- What the exercise asks -
In the records that follow, show each line where the word "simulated" is present.

- Extracted entries -

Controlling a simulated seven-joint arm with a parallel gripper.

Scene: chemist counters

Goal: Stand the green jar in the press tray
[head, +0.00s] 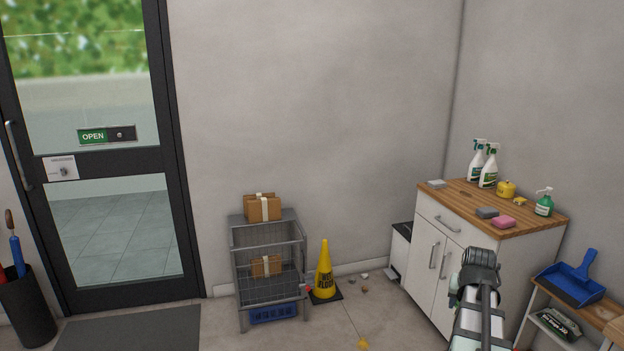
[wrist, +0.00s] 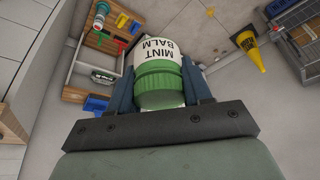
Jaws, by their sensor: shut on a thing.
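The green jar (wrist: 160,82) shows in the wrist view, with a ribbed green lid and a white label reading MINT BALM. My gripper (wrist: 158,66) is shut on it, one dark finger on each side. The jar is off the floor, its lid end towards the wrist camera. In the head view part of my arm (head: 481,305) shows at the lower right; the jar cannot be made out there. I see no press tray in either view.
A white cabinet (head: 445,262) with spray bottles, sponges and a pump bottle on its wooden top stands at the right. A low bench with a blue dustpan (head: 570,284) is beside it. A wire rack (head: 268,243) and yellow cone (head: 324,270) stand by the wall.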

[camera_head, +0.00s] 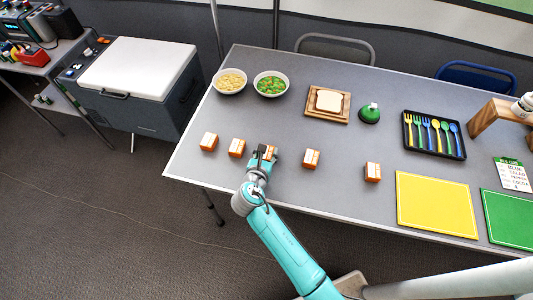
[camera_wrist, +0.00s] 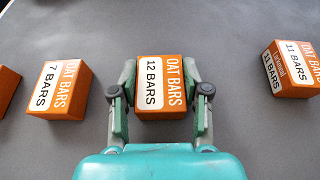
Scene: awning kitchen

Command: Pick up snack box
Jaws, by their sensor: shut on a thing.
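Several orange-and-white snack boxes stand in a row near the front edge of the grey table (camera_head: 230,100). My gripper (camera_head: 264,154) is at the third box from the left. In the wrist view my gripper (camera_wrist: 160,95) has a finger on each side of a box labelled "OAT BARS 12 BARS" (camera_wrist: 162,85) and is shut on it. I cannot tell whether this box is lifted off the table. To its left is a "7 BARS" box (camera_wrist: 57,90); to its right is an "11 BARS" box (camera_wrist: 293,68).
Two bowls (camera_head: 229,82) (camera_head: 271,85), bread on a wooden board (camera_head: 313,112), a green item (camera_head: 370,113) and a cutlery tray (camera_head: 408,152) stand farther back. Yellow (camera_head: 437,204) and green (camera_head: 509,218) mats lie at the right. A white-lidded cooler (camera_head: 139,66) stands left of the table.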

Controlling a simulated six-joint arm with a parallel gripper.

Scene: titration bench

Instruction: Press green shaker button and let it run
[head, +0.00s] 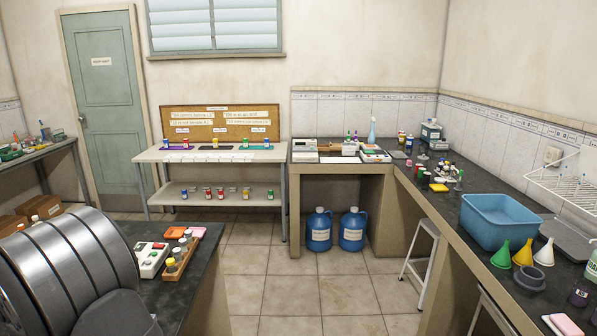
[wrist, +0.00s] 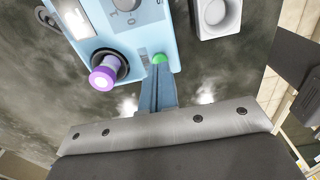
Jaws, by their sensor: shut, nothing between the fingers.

- Answer to the exercise -
Controlling a simulated seven-joint arm with a parallel gripper.
Controlling a simulated six-joint arm with a parallel gripper.

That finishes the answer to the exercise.